Post 35

Author: Nola Published: about 9 years ago
Tags: dialogue, speech, nonfiction, scenes Category: Writing tips

Creative Nonfiction Part 3: Reconstructed Dialogue

Last week, I referred to Anna Elkins’ award-winning essay Of Danger and Beauty about her travels in Israel. It’s well worth reading it to see how she builds up her story using scenes. However, she also uses a number of creative writing tools to enliven the story. Consider her use of dialogue in the following extract:

I looked at the tent. “The sky cleared. Do we need it?” Tsach asked a question back. “Want to go for a walk?” … we walked through another small valley into a larger one, lined on one side by a ravine and trees, dim now in the darkness. As if in answer to my previous question, Tsach pointed to a pair of eyes glowing at the top of the ravine. He snapped on his headlamp and the eyes disappeared, followed by a black form slinking, feline, into the trees. “Did you see it? There are large cats here, what do you call them? Not cougars …” “Panthers?” “Maybe.” He turned off the light. Suddenly, I was willing to acquiesce to the imaginary shield of a tent.

She could have just said they pitched a tent because there were wild cats in the area, but the dialogue helps put us in the situation. Cate Macabe provides a great list of tips for crafting realistic dialogue. Also see my post on speech tags. However, using dialogue in nonfiction poses special problems. What do you do if you’re writing about a past event for which there is no audio or video recording? Won’t that involve making up some of the lines? If so, doesn’t that mean it’s no longer accurate?

According to Gutkind, it’s important to be ‘true to your story, true to your characters, true to yourself’ (p. 37). Readers understand that you didn’t tape record that conversation with your mother 20 years ago. However, reconstructed dialogue should be authentic in its depiction of memories, the available facts and the manner of speech used by the people involved. In some cases you may be able to interview others to check their recollections, though people can remember the same events differently. Melanie Faith provides a great rule of thumb for reconstructed dialogue: ‘some compression or restructuring is fine as long as the general gist contains literal and/or emotional truth, but outright making up or deceiving to flatter the self is never okay and takes an essay from the realm of nonfiction to fiction’.

Even when you do have a recording of a conversation, you can’t just plonk the transcript on paper and expect it to grab your readers. Macabe notes that you still have to summarise, add dialogue tags or actions, cut filler words such as ‘um’ and ‘ah’, and break it up with other relevant information. Remember it’s all about story. Just because it’s true doesn’t mean it has to be boring.

Do you have a perspective on ethical issues in reconstructing events and conversations? I’d be interested in your comments.

(N.B. Some of the content of this blog appeared in my previous post on Australasian Christian Writers)

Sources:

Elkins, A. Of Danger and Beauty. Retrieved from the Wanderlust and Lipstick website.

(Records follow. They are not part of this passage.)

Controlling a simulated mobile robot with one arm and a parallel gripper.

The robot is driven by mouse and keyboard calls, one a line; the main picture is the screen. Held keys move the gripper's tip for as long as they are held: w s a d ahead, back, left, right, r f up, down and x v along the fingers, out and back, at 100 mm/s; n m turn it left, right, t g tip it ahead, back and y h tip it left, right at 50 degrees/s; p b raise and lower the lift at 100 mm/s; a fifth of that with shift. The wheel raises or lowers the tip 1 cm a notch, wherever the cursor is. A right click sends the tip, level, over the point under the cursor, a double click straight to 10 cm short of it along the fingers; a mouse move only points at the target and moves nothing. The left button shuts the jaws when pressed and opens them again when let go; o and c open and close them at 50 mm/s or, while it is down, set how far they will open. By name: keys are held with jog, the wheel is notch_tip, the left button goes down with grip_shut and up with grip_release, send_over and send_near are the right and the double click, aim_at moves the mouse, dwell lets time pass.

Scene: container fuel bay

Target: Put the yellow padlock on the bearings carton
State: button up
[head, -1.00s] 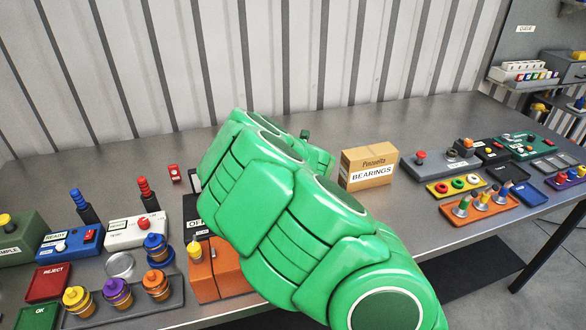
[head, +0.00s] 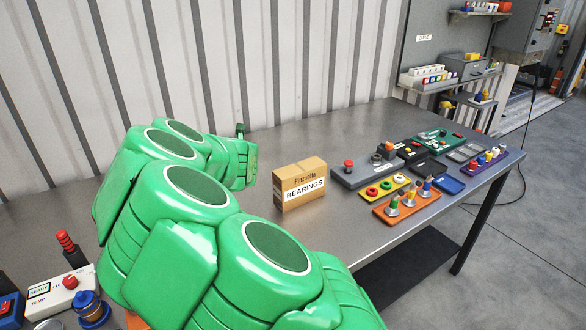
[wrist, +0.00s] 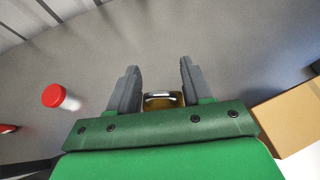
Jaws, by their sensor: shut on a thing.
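The bearings carton (head: 290,180) is a brown box standing upright on the metal bench, with its white label facing me. In the wrist view its edge (wrist: 292,115) shows at the right. The yellow padlock (wrist: 162,100) shows in the wrist view between the grey fingers, its silver shackle visible and its lower part hidden by my gripper body. My gripper (wrist: 158,85) is shut on it, to the left of the carton and apart from it. In the head view my green arm hides the padlock, and only the gripper's end shows left of the carton.
A red-capped white item (wrist: 60,97) stands on the bench in the wrist view. Right of the carton are a grey control box (head: 365,172), a yellow tray (head: 380,190) and an orange tray (head: 407,203). The bench behind the carton is clear.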

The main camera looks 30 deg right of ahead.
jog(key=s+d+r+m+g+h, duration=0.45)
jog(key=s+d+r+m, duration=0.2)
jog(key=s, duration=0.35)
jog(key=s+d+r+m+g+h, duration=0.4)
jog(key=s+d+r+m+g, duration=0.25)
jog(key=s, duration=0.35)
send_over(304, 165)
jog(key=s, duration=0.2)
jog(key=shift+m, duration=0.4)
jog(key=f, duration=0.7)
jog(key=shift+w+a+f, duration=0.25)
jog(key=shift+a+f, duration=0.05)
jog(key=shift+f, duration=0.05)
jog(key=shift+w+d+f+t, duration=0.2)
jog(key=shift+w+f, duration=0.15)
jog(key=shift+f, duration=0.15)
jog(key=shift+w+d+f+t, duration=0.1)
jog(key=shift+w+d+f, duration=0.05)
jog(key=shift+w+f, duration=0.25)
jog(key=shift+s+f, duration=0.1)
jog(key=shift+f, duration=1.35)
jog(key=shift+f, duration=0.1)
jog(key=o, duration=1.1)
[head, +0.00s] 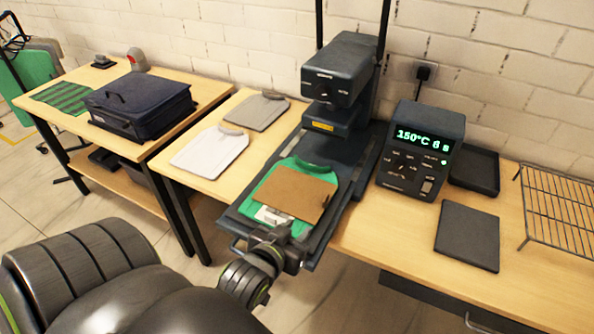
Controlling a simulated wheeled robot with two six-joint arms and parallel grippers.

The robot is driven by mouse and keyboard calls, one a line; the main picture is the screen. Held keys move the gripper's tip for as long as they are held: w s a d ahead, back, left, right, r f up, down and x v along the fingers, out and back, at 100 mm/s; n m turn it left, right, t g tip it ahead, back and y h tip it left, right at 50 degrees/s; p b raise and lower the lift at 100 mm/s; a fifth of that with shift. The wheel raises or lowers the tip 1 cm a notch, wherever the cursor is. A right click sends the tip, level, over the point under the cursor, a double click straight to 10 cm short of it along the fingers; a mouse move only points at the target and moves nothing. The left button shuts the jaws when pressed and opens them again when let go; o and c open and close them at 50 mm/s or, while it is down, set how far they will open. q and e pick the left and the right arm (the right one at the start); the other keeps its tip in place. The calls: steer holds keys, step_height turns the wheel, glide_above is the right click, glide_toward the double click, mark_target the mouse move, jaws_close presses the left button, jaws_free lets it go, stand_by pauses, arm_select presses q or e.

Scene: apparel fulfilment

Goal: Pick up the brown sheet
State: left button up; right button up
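The brown sheet (291,190) lies flat over a green shirt (326,168) on the lower plate of the heat press. White patches (268,215) show at the sheet's near edge, on or by the shirt. My left gripper (278,230) is at the front end of the plate, close to the sheet's near edge. I cannot tell whether its fingers touch the sheet or how far apart they are. My right gripper is out of view.
The press head (338,75) stands above the plate's far end. A control box (421,150) reading 150°C is to the right, with a dark pad (467,236) and a wire rack (560,208). White (209,152) and grey (257,111) shirts lie left of the press.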

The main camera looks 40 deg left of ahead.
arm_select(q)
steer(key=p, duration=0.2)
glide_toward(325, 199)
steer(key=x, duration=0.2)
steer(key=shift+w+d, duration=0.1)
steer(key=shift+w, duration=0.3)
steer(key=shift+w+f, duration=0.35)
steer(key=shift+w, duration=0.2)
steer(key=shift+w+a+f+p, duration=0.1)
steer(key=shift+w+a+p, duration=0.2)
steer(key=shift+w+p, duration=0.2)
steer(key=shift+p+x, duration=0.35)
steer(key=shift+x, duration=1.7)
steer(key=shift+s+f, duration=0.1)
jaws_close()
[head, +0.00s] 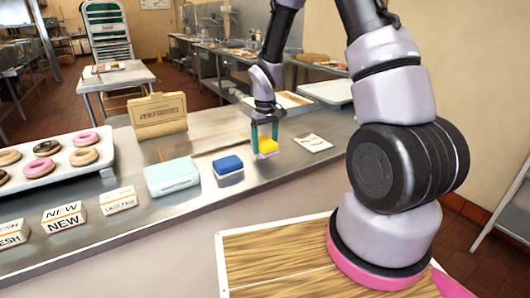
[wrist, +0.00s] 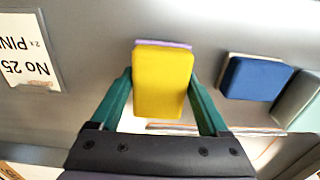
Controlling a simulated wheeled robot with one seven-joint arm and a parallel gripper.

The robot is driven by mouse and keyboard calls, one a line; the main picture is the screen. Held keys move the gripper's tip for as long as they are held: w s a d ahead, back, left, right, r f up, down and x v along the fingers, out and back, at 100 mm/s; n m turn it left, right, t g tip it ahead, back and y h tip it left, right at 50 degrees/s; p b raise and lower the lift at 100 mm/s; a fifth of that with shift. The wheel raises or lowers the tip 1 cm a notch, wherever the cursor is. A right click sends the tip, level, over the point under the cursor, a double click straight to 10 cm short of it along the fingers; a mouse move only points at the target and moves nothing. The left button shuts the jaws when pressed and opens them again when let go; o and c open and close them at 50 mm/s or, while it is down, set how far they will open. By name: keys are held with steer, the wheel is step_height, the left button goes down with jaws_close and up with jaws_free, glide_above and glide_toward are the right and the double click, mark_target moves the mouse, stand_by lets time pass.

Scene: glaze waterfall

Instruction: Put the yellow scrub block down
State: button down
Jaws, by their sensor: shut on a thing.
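The yellow scrub block (head: 267,145) is held in my gripper (head: 265,133) at the steel counter (head: 225,194). In the wrist view the block (wrist: 163,82) sits between the two green fingers of my gripper (wrist: 162,98), with a thin purple layer at its far edge. The gripper is shut on it. In the head view the block is low, close to the counter top; I cannot tell whether it touches.
A blue block (head: 228,165) and a pale blue container (head: 172,176) stand left of the yellow block. A printed card (head: 313,143) lies to its right. A cardboard folder (head: 158,115) stands behind, and a donut tray (head: 62,169) is at far left. Bare counter lies in front.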

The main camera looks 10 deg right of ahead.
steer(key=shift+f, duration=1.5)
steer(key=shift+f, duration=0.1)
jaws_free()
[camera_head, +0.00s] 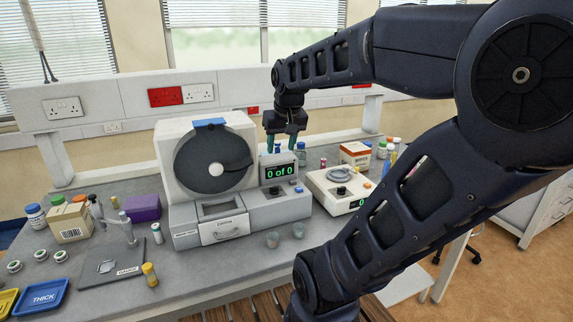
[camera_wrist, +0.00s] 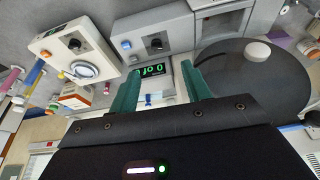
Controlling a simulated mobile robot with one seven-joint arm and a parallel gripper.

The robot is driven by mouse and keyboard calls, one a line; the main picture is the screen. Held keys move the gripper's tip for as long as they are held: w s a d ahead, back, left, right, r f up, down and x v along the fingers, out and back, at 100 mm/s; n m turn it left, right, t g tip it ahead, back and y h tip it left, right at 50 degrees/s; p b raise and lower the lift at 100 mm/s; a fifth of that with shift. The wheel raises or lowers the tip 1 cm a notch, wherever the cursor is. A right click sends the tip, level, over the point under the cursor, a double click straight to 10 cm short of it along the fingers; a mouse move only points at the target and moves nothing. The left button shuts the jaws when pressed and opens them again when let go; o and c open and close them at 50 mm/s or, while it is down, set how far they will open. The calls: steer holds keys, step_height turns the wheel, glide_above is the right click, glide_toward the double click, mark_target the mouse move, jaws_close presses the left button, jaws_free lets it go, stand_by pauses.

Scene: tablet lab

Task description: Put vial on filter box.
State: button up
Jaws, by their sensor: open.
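Several small vials stand on the bench. One with a yellow cap (camera_head: 150,274) is at the front left, and one with a green cap (camera_head: 157,233) is beside the grey machine. I cannot tell which vial the task means. A tan cardboard box with a label (camera_head: 70,226) stands at the left, and an orange-and-white box (camera_head: 355,153) at the back right; I cannot read either as the filter box. My gripper (camera_head: 281,146) is above the machine's display, open and empty. Its two green fingers are apart in the wrist view (camera_wrist: 160,72).
The grey machine with a dark disc (camera_head: 213,162) and a "0 of 0" display (camera_head: 279,172) fills the bench's middle. A white scale-like device (camera_head: 337,190) stands right of it. A purple box (camera_head: 142,207), blue tray (camera_head: 40,298) and stand are left.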

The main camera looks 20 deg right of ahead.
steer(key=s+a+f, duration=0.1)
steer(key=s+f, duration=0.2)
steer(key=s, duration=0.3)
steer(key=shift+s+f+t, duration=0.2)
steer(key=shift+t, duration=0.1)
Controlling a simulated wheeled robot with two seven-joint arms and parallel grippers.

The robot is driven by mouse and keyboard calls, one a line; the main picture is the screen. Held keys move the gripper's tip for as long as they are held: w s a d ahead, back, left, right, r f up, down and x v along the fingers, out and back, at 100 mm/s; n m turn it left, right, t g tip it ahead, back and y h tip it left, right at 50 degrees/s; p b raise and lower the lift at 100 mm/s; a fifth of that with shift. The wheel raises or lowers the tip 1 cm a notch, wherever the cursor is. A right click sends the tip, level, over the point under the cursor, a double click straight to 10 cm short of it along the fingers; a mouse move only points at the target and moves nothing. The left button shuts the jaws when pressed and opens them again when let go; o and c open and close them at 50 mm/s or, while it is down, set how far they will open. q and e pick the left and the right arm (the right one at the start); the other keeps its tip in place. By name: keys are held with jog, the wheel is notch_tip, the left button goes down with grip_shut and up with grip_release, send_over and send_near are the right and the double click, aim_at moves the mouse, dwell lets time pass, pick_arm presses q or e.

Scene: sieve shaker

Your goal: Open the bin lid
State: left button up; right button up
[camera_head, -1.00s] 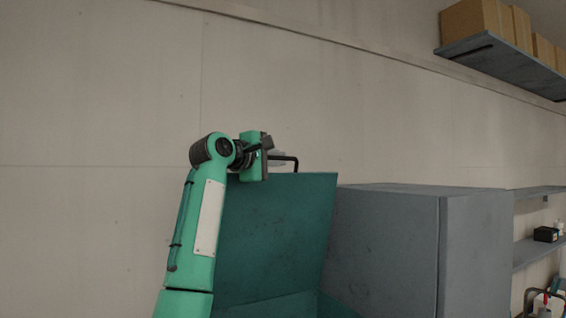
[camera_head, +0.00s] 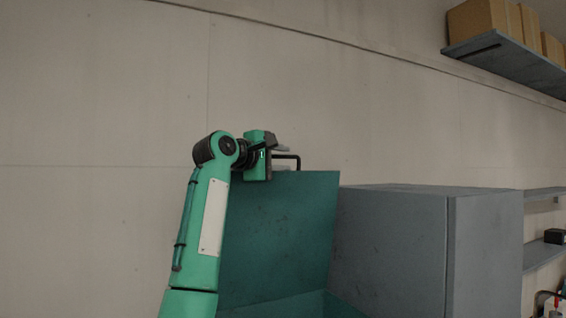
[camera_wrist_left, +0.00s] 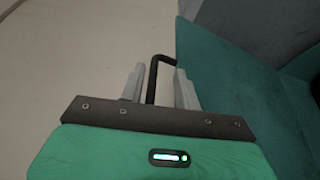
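The teal bin lid (camera_head: 280,235) stands raised and nearly upright in the head view, with the bin's inner edge (camera_head: 300,303) below it. A black bar handle (camera_head: 298,158) sticks up at the lid's top edge. My left gripper (camera_head: 276,148) is at the lid's top left, beside the handle. In the left wrist view its two grey fingers (camera_wrist_left: 160,88) are spread apart, with part of the black handle (camera_wrist_left: 152,78) showing between them. The fingers do not look closed on it; exact contact cannot be told. My right gripper is not in view.
A grey cabinet (camera_head: 400,245) stands just right of the lid. Wall shelves (camera_head: 545,255) with small items are at the far right, and a high shelf (camera_head: 510,62) holds cardboard boxes. The pale wall behind the lid is bare.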

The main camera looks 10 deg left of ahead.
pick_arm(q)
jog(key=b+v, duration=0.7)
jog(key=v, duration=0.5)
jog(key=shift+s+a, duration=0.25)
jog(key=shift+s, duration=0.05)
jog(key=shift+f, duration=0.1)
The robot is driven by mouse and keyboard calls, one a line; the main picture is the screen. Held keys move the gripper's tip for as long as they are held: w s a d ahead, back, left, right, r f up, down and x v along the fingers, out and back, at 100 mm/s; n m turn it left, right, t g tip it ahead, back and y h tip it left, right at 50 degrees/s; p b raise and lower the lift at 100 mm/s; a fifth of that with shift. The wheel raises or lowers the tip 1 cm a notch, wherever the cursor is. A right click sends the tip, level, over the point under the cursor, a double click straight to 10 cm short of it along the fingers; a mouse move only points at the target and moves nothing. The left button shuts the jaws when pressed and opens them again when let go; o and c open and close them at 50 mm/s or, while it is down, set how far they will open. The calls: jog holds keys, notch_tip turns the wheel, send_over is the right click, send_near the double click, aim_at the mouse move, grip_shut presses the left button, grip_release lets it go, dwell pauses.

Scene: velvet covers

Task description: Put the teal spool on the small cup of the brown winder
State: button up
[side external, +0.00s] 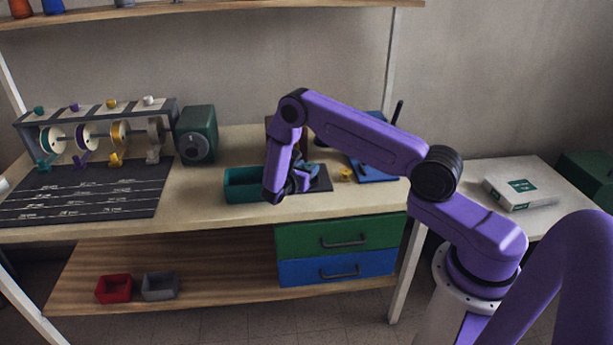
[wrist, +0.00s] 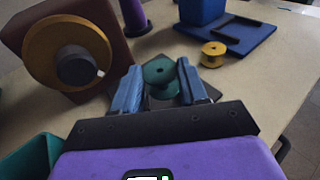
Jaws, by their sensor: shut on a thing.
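The teal spool (wrist: 160,74) stands upright between the blue fingers of my gripper (wrist: 160,88) in the wrist view. My gripper is shut on it, above or on a dark pad (wrist: 151,101); I cannot tell whether the spool touches the pad. In the side view the winder (side external: 270,126) is mostly hidden behind my arm.
A teal bin (side external: 240,186) stands left of my gripper. A yellow spool (wrist: 213,54) and a blue tray (wrist: 250,40) lie to the right. A purple post (wrist: 133,14) stands behind. A green machine (side external: 196,135) and a spool rack (side external: 100,120) stand at left.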

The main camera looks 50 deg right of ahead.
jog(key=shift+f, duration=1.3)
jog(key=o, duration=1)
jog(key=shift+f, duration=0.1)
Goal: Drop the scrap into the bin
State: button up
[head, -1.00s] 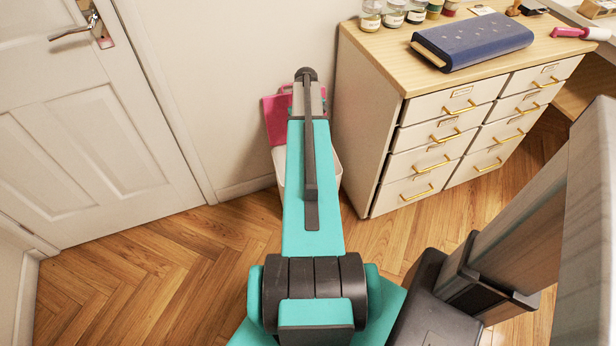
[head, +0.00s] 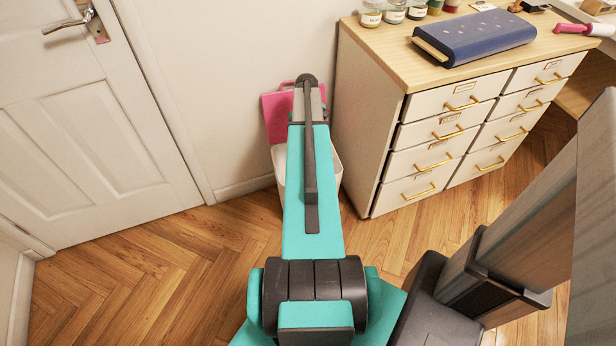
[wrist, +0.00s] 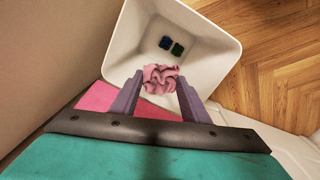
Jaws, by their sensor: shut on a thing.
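The scrap (wrist: 161,75) is a crumpled pink piece of cloth in the wrist view. My gripper (wrist: 160,86) is shut on it, with a finger on each side. The white bin (wrist: 205,31) is open-topped, and the scrap shows over its opening, near the side closest to my gripper. In the head view the bin (head: 278,163) stands on the floor by the wall, partly hidden behind my arm. The gripper and scrap are hidden by my arm there.
A flat pink thing (head: 276,118) is beside the bin at the wall. A drawer cabinet (head: 373,150) stands to the right, a door (head: 85,120) to the left.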

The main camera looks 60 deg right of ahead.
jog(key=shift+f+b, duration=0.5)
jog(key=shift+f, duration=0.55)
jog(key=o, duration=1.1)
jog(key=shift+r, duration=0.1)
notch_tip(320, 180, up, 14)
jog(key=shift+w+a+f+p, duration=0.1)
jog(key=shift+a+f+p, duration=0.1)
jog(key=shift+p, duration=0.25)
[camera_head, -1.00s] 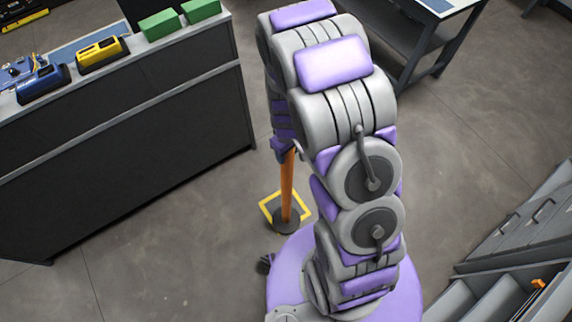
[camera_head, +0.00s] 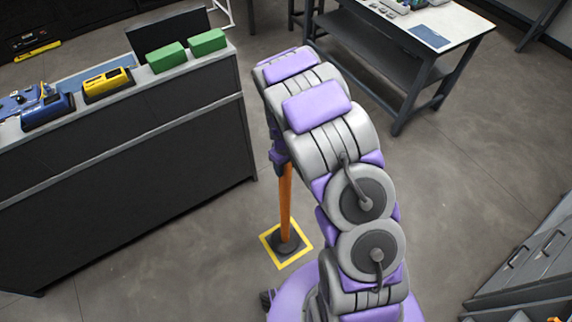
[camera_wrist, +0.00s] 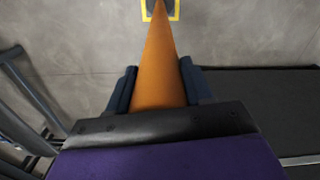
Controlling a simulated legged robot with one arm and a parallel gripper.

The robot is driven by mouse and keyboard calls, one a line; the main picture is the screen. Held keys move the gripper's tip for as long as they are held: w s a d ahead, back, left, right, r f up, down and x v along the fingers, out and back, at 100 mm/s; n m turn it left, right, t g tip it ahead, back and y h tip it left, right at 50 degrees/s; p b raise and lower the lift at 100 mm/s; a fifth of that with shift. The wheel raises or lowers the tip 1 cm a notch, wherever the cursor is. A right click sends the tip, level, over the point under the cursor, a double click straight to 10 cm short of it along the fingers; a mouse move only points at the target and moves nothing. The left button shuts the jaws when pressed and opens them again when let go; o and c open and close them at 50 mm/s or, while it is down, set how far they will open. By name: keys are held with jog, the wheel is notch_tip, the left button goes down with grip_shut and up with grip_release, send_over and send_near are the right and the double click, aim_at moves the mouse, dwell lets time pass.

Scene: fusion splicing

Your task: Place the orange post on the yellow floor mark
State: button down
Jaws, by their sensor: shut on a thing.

Faith, M. Three Literary Tools for Crafting Creative Nonfiction. Retrieved from http://myemail.constantcontact.com/Three-Literary-Tools-for-Crafting-Creative-Nonfiction.html?soid=1101417136261&aid=iJaD41EFhcg#LETTER.BLOCK7

Gutkind, L. (2012). You can’t make this stuff up: The complete guide to writing creative nonfiction from memoir to literary journalism and everything in between. Boston, MA: Da Capo Press.